Perovskite LEDs are an exploding field, with high performance red and green devices demonstrated by many groups. Blue LEDs, however, have lagging significantly behind. Here, we identify two crucial issues holding these materials back: the low internal photoluminescence yield and the LED device structure itself. By rectifying these issues, we were able to build LEDs that were 60x brighter than control, competitive with their red and green cousins, and demonstrate both white and UV LEDs.

Photon upconversion and downconversion allows us to convert between colors of light while conserving energy. We demonstrate that these processes allow for huge advancements in photovoltaic technology by circumventing the single junction thermodynamic limit, achieving quantum efficiencies greater than 100% utilizing downconversion and infrared-to-visible harvesting using upconversion.  Further, using nanoscale encapsulation to add upconversion to a 3D printing resin, we can circumvent the layer-by-layer nature of traditional 3D printing and print in a truly volumetric fashion without supports or resin flow constraints.

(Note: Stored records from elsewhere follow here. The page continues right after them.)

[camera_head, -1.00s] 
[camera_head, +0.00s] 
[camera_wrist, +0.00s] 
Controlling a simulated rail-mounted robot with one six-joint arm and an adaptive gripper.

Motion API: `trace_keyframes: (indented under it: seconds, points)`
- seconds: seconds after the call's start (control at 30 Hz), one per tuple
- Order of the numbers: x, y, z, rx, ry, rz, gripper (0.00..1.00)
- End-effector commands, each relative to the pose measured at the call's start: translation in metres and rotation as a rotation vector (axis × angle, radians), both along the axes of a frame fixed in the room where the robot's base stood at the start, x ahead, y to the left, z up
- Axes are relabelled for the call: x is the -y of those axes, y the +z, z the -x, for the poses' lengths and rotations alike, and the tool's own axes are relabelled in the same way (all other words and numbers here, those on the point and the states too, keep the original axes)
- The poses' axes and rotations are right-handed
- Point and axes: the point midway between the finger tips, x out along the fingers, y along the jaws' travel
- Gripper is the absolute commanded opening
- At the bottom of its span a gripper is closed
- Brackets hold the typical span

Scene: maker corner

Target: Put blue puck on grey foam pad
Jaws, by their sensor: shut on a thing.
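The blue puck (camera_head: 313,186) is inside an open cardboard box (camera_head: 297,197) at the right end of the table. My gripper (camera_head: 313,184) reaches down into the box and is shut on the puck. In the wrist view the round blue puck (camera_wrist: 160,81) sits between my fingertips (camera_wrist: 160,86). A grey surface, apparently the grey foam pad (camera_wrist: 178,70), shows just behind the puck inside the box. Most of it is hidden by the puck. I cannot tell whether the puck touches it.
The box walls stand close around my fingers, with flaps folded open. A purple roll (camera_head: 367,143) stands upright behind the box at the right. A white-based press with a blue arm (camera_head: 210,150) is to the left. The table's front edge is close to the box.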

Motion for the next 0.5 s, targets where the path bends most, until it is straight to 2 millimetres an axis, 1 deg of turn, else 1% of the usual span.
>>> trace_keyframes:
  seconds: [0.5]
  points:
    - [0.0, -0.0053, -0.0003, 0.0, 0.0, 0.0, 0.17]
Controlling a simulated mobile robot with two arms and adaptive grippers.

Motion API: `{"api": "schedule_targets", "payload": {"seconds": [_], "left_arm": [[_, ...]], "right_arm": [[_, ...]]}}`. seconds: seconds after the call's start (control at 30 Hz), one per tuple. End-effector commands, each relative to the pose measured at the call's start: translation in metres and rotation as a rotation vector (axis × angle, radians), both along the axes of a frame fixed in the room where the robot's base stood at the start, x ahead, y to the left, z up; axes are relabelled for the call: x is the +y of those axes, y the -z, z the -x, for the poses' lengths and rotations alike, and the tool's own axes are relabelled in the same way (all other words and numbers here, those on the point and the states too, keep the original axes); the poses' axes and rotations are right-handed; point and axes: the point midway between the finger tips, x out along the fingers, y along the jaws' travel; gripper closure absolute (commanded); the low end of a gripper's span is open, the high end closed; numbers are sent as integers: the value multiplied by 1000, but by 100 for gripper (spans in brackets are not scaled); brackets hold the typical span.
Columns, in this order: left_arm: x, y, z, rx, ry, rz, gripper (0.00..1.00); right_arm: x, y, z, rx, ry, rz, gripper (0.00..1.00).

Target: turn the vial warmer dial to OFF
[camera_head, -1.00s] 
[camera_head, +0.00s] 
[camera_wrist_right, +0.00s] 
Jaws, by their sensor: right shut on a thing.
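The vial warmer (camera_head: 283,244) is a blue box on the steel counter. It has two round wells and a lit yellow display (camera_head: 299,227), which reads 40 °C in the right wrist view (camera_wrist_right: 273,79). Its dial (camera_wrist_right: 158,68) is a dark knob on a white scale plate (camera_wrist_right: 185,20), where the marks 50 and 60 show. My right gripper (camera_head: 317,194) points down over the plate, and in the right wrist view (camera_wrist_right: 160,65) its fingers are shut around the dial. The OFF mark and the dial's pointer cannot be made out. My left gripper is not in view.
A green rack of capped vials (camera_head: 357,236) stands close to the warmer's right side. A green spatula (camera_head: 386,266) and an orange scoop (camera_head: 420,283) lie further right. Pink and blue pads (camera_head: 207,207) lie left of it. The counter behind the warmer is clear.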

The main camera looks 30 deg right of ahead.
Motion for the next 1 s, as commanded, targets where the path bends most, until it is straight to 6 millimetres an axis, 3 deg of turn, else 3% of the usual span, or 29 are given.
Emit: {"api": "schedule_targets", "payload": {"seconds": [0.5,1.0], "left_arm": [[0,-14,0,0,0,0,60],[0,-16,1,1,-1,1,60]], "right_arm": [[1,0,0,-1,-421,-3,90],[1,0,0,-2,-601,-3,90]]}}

Bio: Dan Congreve received his B.S. and M.S. from Iowa State in 2011, working with Vik Dalal studying defect densities of nano-crystalline and amorphous silicon. He received his PhD from MIT in Electrical Engineering in 2015, studying under Marc Baldo. His thesis work focused on photonic energy conversion using singlet fission and triplet fusion as a downconverting and upconverting process, respectively. He spent a year as a postdoc with Will Tisdale in Chemical Engineering at MIT studying perovskite nanoplatelets. He joined the Rowland Institute in August 2016 and started at Stanford University as an Assistant Professor of Electrical Engineering in 2020. Dan is a 2019 Moore Inventor Fellow, 2020 Terman Faculty Fellow, 2022 Sloan Research Fellow, and co-founder of Quadratic3D, a startup looking to commercialize 3D printing technologies. His current research interests focus on applying nanomaterials and nanotechnology to challenging problems.